Over 60 people looked at the website that day and we had some good initial comments. No one complained about the viewing experience.

… The ways this will help our community affected by what took place at Carrolup and at many other missions around the country will be immeasurable.” Wazza Jones, Perth, Australia [Son of Warwick Jones R.I.P. and nephew of Ross Jones R.I.P. who were at Carrolup during Noel White’s time]

Wow. Just wow, the Carrolup website is an amazing resource. I have had a good poke around and learned an awful lot very quickly. I am now full of ideas about how to use this content with my class next year. Compare and contrast with New Zealand Maori stories perhaps. Congratulations John – it’s beautiful, and deeply moving.” Helen Haine, Auckland, New Zealand.

Hi David and congratulations – what a wonderful site!!!!!! I’ve spent best part of 2 hours running through all the different facets you have introduced. Very user friendly and what wonderful quality material.” Tony Davis, Albany, Australia [Tony is writing a book about the Noongar artist Bella Kelly]

We officially launched the website early on Saturday, 10th November by simply announcing on various Facebook pages that the website was now live. We had been posting ‘count-down’ messages on Facebook for the previous week.

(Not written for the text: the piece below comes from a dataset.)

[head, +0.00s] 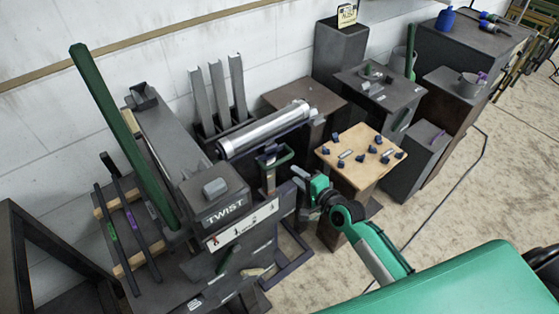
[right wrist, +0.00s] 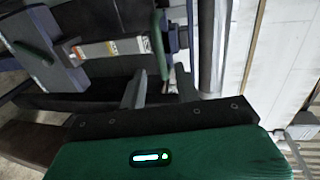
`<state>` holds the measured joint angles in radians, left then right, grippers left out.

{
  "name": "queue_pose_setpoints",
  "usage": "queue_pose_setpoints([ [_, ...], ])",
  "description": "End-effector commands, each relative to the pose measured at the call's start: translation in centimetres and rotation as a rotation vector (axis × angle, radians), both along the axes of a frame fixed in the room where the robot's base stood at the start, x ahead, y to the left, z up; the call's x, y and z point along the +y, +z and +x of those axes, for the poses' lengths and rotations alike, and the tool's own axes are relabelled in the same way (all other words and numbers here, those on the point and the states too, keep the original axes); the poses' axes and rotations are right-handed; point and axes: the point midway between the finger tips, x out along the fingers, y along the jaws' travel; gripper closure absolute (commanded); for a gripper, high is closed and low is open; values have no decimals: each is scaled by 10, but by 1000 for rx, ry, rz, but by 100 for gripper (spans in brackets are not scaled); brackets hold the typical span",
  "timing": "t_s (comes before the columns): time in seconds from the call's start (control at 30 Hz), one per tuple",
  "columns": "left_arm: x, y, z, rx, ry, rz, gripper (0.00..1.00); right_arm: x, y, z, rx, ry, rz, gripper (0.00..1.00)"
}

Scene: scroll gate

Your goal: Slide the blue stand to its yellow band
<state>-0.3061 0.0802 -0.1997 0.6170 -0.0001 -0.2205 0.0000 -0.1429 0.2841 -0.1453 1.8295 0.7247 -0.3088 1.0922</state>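The blue stand (head: 269,182) is a dark blue-grey upright with a green bar, below the silver roller (head: 265,131) in the head view. In the right wrist view a dark blue piece, likely part of it (right wrist: 177,38), stands beside a green handle (right wrist: 158,47). A pale strip (right wrist: 110,48) with orange and yellowish marks runs left from there; I cannot tell surely which mark is the yellow band. My right gripper (head: 302,182) is just right of the stand. Its two grey fingers (right wrist: 158,84) are apart, with the green handle beyond and between them. My left gripper is not in view.
A TWIST box (head: 222,200) and a tall green lever (head: 120,135) stand to the left. A wooden-topped table (head: 345,160) with several small dark blue pieces is close to the right gripper. Dark pedestals stand at the back right.

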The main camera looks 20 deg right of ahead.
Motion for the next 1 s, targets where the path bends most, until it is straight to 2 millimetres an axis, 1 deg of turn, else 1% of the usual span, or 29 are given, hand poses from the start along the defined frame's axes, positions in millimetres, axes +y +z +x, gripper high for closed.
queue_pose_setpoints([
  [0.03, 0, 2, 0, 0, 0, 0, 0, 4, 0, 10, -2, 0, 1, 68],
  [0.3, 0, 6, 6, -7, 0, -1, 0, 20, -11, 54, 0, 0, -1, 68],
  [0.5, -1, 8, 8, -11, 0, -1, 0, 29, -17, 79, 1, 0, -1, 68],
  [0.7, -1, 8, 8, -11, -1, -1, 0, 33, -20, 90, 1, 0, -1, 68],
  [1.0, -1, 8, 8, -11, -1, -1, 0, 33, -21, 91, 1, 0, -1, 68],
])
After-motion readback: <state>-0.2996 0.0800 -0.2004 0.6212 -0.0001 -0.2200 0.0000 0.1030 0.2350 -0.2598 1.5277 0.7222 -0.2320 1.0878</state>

Now the hard work had begun. Obviously, websites don’t just take off like that. People needed to hear about the website and know where it could be found. They had to feel it was of interest to them and they had to enjoy the experience, so that they would return to the site and tell their friends. This meant that we must keep publicising and find the right places to do that. And the high quality of website content must be maintained.

A key element of our work is to create an online community of people interested in the Carrolup Story and/or in the healing of trauma and its consequences. In addition, we want the project to become well-known in in local Noongar communities.

Having previously spent a few years running an online recovery community (Wired In To Recovery) for people recovering from substance use problems, I had learnt some important factors that facilitate community building.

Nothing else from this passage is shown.